Jahrelang war Hongkong für Schweizer Banken ein lukrativer Markt. Angesichts der jüngsten Turbulenzen in der asiatischen Metropole zeigen sich die Institute allerdings verängstigt.
Hongkong ist eine reiche Stadt: 500'000 Dollar-Millionäre leben in der chinesischen Sonderverwaltungs-Zone. Die wirtschaftlichen Aussichten für diese Wohlhabenden ist allerdings düster.
«Es ist die härteste Phase seit Sars», sagt einer der lokalen Tycoons gegenüber finews.ch. Die Bewohner der Stadt seien seit dem Ausbruch der lebensbedrohlichen Lungenkrankheit im Jahr 2003 nicht mehr so pessimistisch gewesen.
Sars-Boom für Banken
Damals schnappten sich diejenigen mit Geld und Mumm die besten Immobilien im Geschäftsviertel Central und im Einkaufsdistrikt Causeway Bay. Als die Epidemie vorbei war und die Preise kletterten, explodierte die Zahl frischgebackener Millionäre, um die sich wiederum die Banken stritten.
«Für Banken wie die UBS waren das Boom-Jahre», sagt ein Branchen-Veteran.
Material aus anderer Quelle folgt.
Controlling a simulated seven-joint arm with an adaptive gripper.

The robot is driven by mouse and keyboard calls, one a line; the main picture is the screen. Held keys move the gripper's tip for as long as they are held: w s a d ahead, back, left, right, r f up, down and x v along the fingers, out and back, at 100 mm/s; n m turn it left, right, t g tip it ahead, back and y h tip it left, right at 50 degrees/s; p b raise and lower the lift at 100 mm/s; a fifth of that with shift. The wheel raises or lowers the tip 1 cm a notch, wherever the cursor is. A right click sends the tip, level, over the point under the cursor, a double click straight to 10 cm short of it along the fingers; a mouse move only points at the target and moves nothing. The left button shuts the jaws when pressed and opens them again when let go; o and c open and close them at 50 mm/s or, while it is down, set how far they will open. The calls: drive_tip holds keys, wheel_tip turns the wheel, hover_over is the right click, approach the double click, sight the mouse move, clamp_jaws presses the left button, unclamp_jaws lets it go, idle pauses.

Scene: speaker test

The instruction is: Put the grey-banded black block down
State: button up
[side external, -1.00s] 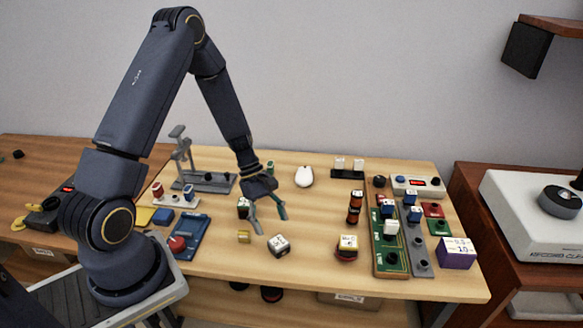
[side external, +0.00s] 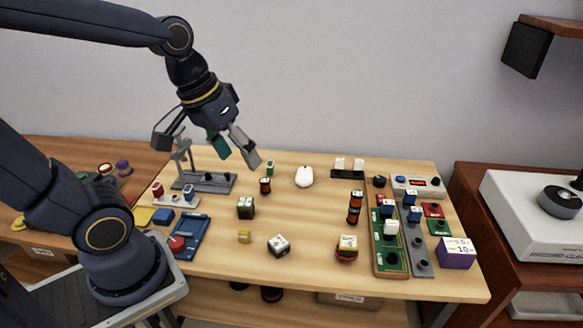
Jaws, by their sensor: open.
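My gripper (side external: 217,148) is open, raised above the back left of the wooden table, with nothing seen between its fingers. A dark block (side external: 246,208) with greenish and brownish faces stands on the table below and right of it, apart from it. A white-topped block with dark sides (side external: 279,246) sits nearer the front edge. A grey band cannot be made out on either block, so I cannot tell which is the grey-banded black block.
A grey stand (side external: 205,184) is close below my gripper. Green (side external: 388,262) and grey boards with blocks fill the right. Bare table lies around the mouse.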

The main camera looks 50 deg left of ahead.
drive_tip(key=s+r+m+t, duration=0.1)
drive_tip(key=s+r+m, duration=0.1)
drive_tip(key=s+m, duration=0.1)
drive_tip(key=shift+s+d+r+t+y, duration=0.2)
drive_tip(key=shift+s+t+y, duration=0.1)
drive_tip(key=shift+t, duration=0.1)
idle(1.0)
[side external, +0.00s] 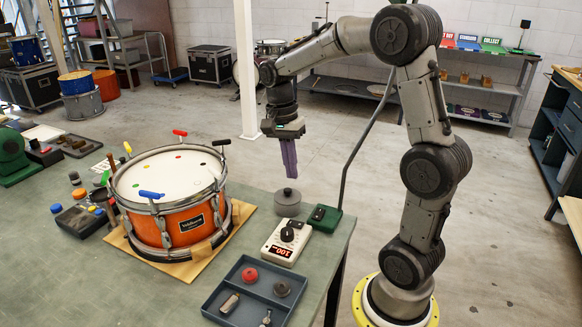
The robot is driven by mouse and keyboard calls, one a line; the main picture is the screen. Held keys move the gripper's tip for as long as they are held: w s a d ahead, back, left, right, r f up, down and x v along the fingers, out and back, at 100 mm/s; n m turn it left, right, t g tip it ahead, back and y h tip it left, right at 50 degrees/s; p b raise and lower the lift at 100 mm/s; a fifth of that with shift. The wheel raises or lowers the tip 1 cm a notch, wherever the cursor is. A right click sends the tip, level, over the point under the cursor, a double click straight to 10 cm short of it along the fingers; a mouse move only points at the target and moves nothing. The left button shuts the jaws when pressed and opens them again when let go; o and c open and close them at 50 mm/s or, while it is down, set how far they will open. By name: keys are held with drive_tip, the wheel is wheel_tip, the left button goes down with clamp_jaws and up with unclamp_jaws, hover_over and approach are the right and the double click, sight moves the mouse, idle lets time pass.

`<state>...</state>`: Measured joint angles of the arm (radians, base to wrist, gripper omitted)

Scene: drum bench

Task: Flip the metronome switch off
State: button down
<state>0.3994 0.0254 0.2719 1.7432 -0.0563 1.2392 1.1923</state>
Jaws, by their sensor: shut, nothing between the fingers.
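A cream box with a black dial and a lit red number display (285,243), which looks like the metronome, sits on the bench right of the drum. A small dark green box with a black top part (323,217) stands just behind it to the right; I cannot tell whether that part is the switch or which way it is set. My gripper (291,176) points down with its purple fingers together and empty. In the picture it is above a grey round lidded tin (287,203), apart from the metronome and green box.
An orange snare drum (175,200) with coloured T-handled keys stands on a wooden board left of the metronome. A dark divided tray (236,300) with a red knob and metal parts lies in front. The bench's right edge is close to the green box.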

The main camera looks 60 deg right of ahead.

Dank des Versprechens, das Geld «offshore» in Sicherheit zu bringen, sprudelten damals die Kundengelder zu den globalen Banken.
Alles ist anders
Die aktuelle Unsicherheit angesichts der anhaltenden Proteste der Bevölkerung von Hongkong gegen die Zentralregierung in Peking ist mit derjenigen im Jahr 2003 vergleichbar. Damit enden die Gemeinsamkeiten aber bereits. Die Anzahl Immobilien-Transaktionen sind um 48 Prozent gefallen, Superreiche, die Immobilien für mehr als 10 Millionen Dollar kaufen, schreiben eher eine Anzahlung ab, als einen Kauf zu riskieren.
Selbst die global tätigen Grossbanken, die in der letzten Krise zur Stelle waren, geben sich zurückhaltend.
«Die Industrie wird dieses Jahr schrumpfen. Nicht aufgrund der Marktsituation, sondern weil die Banken nicht mehr so aggressiv sind wie früher», sagt der Banker, der anonym bleiben möchte. Doch weshalb halten sich die Banken zurück, statt von der Situation zu profitieren?
Zu hoher Einsatz?
«Die Schweizer Banken haben zu viel Angst», sagt ein anderer Tycoon aus Hongkong, der die lokale Wirtschaft sehr gut kennt.
Ihre grossen Investitionen in Onshore-Lizenzen und -Plattformen in China machen die Schweizer Institute verwundbar gegenüber Peking, glaubt er. Während der Sars-Epidemie zu investieren, wurde als willkommene Unterstützung angesehen. Nun von den Protesten zu profitieren, wäre dagegen (aus chinesischer Sicht) ungehörig.
«Der Einsatz ist zu hoch», ist der einzige Kommentar, der sich einem Schweizer Banker dazu entlocken lässt.
Banken wie die UBS dominieren in Hongkong die Skyline (siehe Bild unten). Namentlich die anglo-chinesischen Institute HSBC und Standard Chartered, für die in der Region ebenfalls viel auf dem Spiel steht, versuchen mit ganzseitigen Zeitungsanzeigen die Wogen zu glätten. In diesen rufen sie zu einer friedlichen Einigung zwischen der Regierung in Hongkong und den Protestierenden auf.
Ins Kreuzfeuer geraten
«Keine Bank will erneut ins Kreuzfeuer geraten», sagt ein Banker. Den Fall von HSBC muss er dabei nicht explizit erwähnen: Die Bank musste sich in China gegen den Vorwurf wehren, sie sei an der Verhaftung der Finanzchefin von Huawei in Kanada schuld, wie die «Financial Times» (Artikel bezahlpflichtig) im Juni berichtete. Um nicht in diplomatische Schwierigkeiten geraten, verhalten sich die Banken deshalb lieber still.
«Wenn eine Familie oder ein Land entzweit sind, profitieren nur die Banken.» Diesen Spruch habe er früher gern gebracht, sagt der Tycoon zu finews.ch. «Vor allem die Schweizer Banken waren gut darin, an beiden Seiten eines Konflikts Geld zu verdienen. Diesmal weichen sie aber vor der Krise zurück, anstatt darauf zuzusteuern.»